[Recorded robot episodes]
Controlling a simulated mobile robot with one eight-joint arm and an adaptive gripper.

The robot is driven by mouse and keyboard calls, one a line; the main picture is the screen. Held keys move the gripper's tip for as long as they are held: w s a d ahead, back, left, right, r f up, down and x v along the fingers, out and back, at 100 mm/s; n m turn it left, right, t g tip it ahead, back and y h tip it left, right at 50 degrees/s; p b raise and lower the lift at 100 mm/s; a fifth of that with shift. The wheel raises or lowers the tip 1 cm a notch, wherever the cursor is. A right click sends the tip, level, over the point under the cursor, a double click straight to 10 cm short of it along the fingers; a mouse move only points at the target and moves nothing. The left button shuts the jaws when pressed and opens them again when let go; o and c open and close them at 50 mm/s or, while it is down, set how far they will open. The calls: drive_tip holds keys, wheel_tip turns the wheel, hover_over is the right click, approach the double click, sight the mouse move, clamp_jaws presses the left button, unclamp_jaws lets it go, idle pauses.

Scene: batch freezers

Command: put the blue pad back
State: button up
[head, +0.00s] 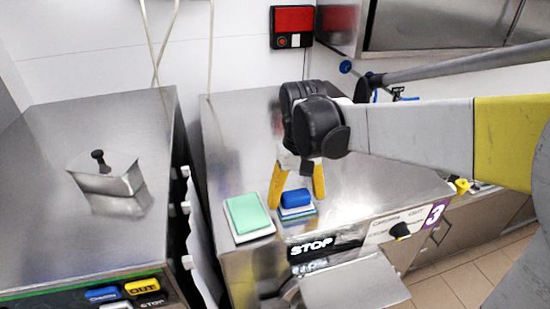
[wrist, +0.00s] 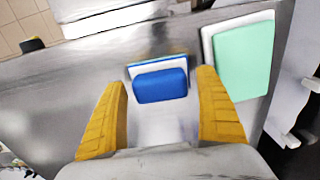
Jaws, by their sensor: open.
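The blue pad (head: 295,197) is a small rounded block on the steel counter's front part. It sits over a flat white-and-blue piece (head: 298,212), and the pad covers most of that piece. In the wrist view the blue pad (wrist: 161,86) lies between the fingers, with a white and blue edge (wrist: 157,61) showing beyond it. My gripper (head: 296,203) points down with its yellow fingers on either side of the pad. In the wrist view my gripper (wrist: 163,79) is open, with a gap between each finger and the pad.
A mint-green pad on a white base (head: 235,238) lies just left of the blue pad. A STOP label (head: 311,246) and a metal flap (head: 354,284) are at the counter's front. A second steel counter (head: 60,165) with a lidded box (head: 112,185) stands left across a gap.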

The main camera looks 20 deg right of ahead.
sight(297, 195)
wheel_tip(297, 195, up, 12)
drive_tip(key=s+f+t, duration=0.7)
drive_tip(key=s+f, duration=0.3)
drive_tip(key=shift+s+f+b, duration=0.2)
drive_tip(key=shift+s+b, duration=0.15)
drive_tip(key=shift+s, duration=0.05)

...

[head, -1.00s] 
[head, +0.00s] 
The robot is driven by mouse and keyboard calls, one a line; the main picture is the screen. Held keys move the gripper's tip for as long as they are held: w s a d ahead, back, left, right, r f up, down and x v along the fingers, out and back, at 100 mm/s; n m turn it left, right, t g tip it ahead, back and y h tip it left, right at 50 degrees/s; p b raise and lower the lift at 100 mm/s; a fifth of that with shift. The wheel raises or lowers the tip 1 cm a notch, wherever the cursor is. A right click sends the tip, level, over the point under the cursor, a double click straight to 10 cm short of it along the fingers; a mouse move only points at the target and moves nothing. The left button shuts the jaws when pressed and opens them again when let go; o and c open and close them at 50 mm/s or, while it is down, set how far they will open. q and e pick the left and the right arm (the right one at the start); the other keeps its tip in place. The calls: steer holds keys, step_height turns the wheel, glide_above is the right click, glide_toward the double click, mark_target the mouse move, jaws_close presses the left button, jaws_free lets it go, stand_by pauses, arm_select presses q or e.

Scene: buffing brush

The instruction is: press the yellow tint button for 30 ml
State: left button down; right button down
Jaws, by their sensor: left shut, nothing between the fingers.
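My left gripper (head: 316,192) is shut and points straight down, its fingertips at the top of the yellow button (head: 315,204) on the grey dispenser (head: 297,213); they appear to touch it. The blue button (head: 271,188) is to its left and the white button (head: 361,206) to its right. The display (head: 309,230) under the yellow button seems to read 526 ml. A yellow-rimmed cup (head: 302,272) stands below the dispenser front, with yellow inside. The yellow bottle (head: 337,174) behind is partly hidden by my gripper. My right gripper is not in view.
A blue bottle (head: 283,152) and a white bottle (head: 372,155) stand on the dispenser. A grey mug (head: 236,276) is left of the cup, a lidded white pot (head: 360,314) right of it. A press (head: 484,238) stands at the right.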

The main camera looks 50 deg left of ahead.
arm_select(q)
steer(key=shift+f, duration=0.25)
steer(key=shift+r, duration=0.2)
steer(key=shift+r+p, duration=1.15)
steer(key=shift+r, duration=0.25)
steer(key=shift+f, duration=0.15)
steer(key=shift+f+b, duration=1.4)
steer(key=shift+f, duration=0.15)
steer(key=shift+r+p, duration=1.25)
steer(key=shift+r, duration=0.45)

▶ _WRITTEN REQUEST_
Only the number is wanted: how many lines in the preceding entries hold the string "State"?

▶ _ANSWER TO THE PROBLEM_
2